Beginning with the first line below, please repeat the material exactly, ending with the line that includes "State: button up".
[start Collected material]
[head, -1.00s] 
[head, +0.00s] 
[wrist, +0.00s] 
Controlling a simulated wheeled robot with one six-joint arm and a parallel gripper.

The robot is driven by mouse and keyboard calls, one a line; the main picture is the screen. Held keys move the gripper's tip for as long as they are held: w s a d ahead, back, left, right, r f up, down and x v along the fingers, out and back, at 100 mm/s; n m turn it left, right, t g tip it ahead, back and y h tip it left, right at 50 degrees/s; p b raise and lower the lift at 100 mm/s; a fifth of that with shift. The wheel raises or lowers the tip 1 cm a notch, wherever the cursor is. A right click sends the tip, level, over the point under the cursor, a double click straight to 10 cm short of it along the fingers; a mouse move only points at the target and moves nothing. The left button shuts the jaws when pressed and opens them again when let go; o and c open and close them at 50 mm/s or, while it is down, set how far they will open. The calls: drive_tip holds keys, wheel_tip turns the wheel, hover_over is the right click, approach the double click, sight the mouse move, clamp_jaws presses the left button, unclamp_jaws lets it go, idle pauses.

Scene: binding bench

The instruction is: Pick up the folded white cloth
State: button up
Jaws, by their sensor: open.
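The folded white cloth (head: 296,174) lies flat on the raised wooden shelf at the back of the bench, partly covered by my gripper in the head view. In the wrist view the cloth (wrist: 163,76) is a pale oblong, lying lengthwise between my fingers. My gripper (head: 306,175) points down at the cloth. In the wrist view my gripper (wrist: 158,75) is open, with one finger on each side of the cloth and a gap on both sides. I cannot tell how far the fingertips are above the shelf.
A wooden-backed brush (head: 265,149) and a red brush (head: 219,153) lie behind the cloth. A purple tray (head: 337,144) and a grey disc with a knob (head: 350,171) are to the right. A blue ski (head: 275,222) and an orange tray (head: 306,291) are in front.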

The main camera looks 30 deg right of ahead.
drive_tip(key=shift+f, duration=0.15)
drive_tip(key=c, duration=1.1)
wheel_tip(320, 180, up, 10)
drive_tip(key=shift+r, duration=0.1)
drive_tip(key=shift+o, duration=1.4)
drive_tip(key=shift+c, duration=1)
[end Collected material]
Response to this task.
[head, -1.00s] 
[head, +0.00s] 
[wrist, +0.00s] 
Controlling a simulated wheeled robot with one six-joint arm and a parallel gripper.

The robot is driven by mouse and keyboard calls, one a line; the main picture is the screen. Held keys move the gripper's tip for as long as they are held: w s a d ahead, back, left, right, r f up, down and x v along the fingers, out and back, at 100 mm/s; n m turn it left, right, t g tip it ahead, back and y h tip it left, right at 50 degrees/s; p b raise and lower the lift at 100 mm/s; a fifth of that with shift. The wheel raises or lowers the tip 1 cm a notch, wherever the cursor is. A right click sends the tip, level, over the point under the cursor, a double click straight to 10 cm short of it along the fingers; a mouse move only points at the target and moves nothing. The left button shuts the jaws when pressed and opens them again when let go; o and c open and close them at 50 mm/s or, while it is down, set how far they will open. The calls: drive_tip holds keys, wheel_tip turns the wheel, hover_over is the right click, approach the double click, sight the mouse move, clamp_jaws presses the left button, unclamp_jaws lets it go, idle pauses.

Scene: binding bench

The instruction is: Pick up the folded white cloth
State: button up

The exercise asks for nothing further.